Monday, January 21, 2019

Enforcing the file name syntax

Default promoted these two pairs to first class:  // and ./ The console loop enforces this, and will throw a syntax error if the context wants a file name and these are not there. Later, I will put in the cheat to look add the local operator, ./

Now we can easily mix file names with args on the command line, and follow one command with a variable length args listfor further nested commands.

But in test and integration, enforcing that rule completely save a bunch of spaghetti which hinders the integration testing.  It is a one line to check, and throw the error, and I know immediately what I did, not searching.

Also I trust the tokenizer on parsing out a file name as one string, so the work is done when dealing with files in console loop. If tokenize fail, it is an easy debug as it is an isolated unit, string in array out.

All the short paths I find, and mark with syntax checks, results in easy checks for any other syntax machine that wants to deal with console loop.  They can seethe short path, and from there is it obvious what they want to configure in tokenize, or leave the command as a scalar string in arg1.
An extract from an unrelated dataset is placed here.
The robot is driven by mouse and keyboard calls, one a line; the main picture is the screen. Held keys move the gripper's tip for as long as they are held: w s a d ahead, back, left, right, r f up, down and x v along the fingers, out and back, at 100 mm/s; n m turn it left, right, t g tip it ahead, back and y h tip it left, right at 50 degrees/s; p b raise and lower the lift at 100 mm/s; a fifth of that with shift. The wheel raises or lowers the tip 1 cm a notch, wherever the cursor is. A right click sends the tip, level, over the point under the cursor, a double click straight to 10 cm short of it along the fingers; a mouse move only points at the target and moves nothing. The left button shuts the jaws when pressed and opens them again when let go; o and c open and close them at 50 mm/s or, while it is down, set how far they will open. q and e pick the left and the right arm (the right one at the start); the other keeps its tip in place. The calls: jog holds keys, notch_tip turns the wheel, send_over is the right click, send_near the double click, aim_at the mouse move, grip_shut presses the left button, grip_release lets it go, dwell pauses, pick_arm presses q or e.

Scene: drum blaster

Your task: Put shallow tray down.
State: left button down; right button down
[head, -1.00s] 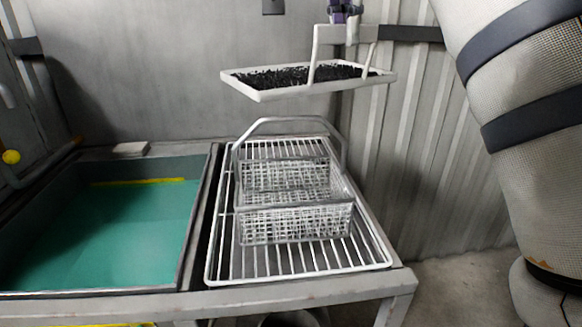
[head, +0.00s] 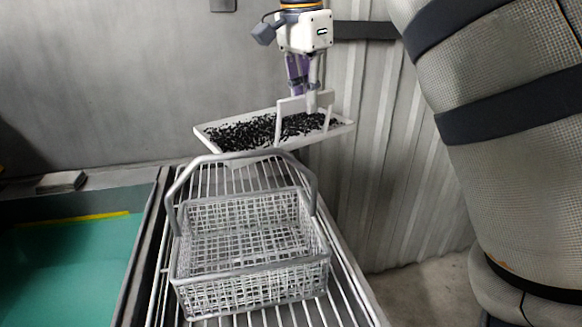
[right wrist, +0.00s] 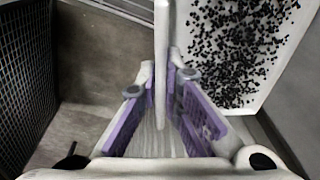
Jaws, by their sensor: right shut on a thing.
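The white shallow tray (head: 208,141) holds a layer of small black pieces (head: 255,132) and has an upright white handle frame. My right gripper (head: 306,100), with purple finger pads, is shut on the handle and holds the tray by it. The tray is behind the wire basket, over or at the far end of the white rack. I cannot tell whether its underside touches the rack. In the right wrist view the handle bar (right wrist: 161,70) runs between the purple pads, and the tray (right wrist: 262,100) is to the right. My left gripper is not in view.
A grey wire basket (head: 250,278) with a raised handle stands on the white wire rack (head: 345,300), in front of the tray. A basin of green liquid (head: 60,260) is at left. A small block (head: 60,182) lies on its back edge. A corrugated wall (head: 375,180) is at right.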

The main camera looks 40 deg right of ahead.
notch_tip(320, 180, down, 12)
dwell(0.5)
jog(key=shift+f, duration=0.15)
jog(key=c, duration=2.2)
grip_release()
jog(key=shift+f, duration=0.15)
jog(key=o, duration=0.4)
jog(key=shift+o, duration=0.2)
At this point, I still get code consolidation and reuse, as readers can see with the success of the commons.  Marking hard, concrete interfaces makes unit testing smooth. I always make sure each snippet has a standard one test mode. This is all working, the flush can be et up with one command line:

LoadModule //home/so/flush xchars flushbox;

On Loadmodule, the console does not disturb arguments past the flush name, and he following arguments are consumed in init.
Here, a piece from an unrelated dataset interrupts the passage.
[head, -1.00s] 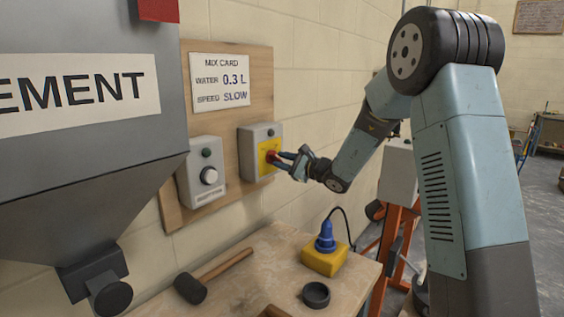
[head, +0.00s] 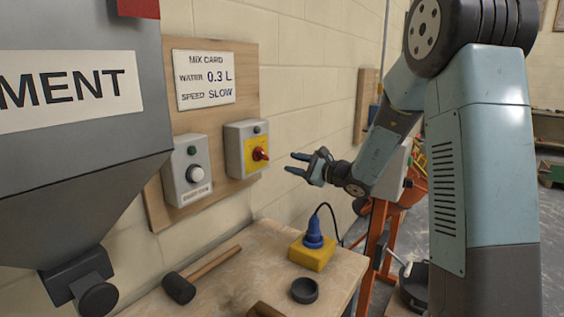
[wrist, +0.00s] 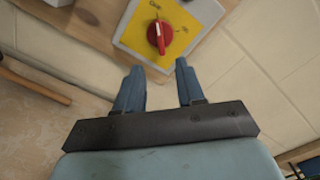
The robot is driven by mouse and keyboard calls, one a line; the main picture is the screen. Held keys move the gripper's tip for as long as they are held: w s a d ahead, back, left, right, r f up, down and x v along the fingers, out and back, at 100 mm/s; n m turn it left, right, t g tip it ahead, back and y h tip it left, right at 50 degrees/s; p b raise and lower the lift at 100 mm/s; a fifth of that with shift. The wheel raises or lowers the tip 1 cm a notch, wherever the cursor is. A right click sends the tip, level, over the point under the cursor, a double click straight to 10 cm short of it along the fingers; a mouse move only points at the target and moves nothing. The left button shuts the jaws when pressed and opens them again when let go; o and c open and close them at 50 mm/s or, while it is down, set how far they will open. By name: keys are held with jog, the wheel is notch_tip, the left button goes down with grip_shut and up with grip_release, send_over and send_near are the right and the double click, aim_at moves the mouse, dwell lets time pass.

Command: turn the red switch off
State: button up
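The red switch (head: 260,154) is a rotary handle on a yellow plate, on a grey box (head: 236,150) fixed to the wooden wall board. In the wrist view the red switch (wrist: 160,35) shows as a round knob with a bar handle and a white line, with small lettering on the plate around it. My gripper (head: 292,163) is to the right of the switch in the head view, apart from it. Its two blue fingers are spread with nothing between them; they also show in the wrist view (wrist: 158,82).
A second grey box with a pale dial (head: 195,174) is left of the switch box. Below, the bench (head: 225,280) holds a mallet (head: 180,288), a yellow block with a blue plug (head: 312,253) and a dark ring (head: 305,290). A grey cement hopper (head: 80,180) stands at left.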

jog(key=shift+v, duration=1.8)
 But the concept applies elsewhere, and anytime snippets agree on the form. Console can deliver an entire sequence to flush, which then delivers a portion to xchars, thus setting the entire chain. But the concept is a disaster of confusion if a common recursion is not accepted, a typedef that everyone will grab.
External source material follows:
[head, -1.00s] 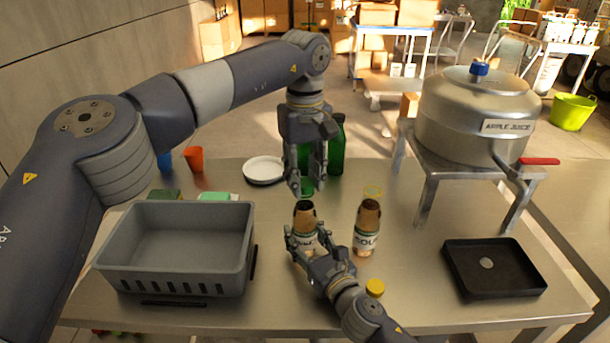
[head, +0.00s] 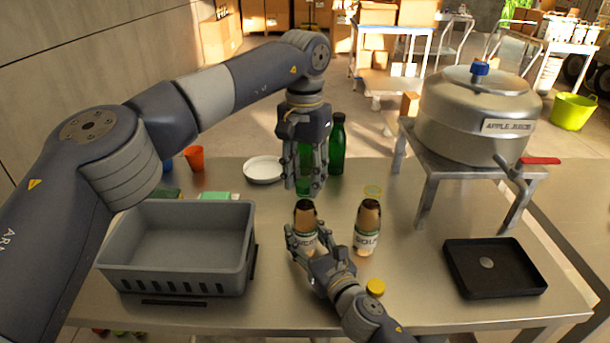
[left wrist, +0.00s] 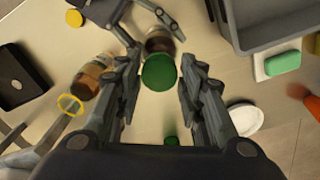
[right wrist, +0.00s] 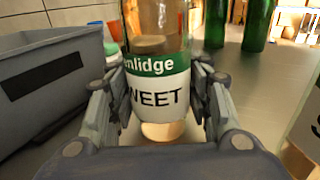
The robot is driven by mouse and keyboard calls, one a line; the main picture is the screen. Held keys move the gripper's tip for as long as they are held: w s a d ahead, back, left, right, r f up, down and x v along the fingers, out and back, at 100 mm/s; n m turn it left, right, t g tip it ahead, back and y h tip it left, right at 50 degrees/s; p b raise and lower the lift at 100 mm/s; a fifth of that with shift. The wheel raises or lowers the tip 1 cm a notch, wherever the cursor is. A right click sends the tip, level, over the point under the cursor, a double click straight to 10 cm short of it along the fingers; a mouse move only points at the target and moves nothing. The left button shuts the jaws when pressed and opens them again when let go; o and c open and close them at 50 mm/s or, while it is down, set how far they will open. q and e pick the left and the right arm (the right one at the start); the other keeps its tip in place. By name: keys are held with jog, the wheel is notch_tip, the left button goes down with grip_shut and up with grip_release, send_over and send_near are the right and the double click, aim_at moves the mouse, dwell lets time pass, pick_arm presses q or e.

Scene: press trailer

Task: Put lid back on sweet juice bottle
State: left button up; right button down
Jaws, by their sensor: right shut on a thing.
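A sour bottle (head: 367,232) with a yellow rim stands close on the right. A yellow lid (head: 375,287) lies in front. A grey crate (head: 180,270) is left, a black tray (head: 495,285) right. Green bottles (head: 337,148) and a white plate (head: 264,170) are behind.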

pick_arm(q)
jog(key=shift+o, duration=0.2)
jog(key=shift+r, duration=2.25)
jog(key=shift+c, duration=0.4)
For example, arguments as a stack. Pull off what you need,then turn the stack over to the next entry in the stack.  The stack can be mapped onto a portion of args.  Semi colon does not get us a recursion in command depth, but it is a great tool anyway.  Default will est  a follow on syntax engine withing a while loop, for example, and Default can be nested. At anytime,  new module can execute a simple initialization in default, if they choose, then we have programmability a load time.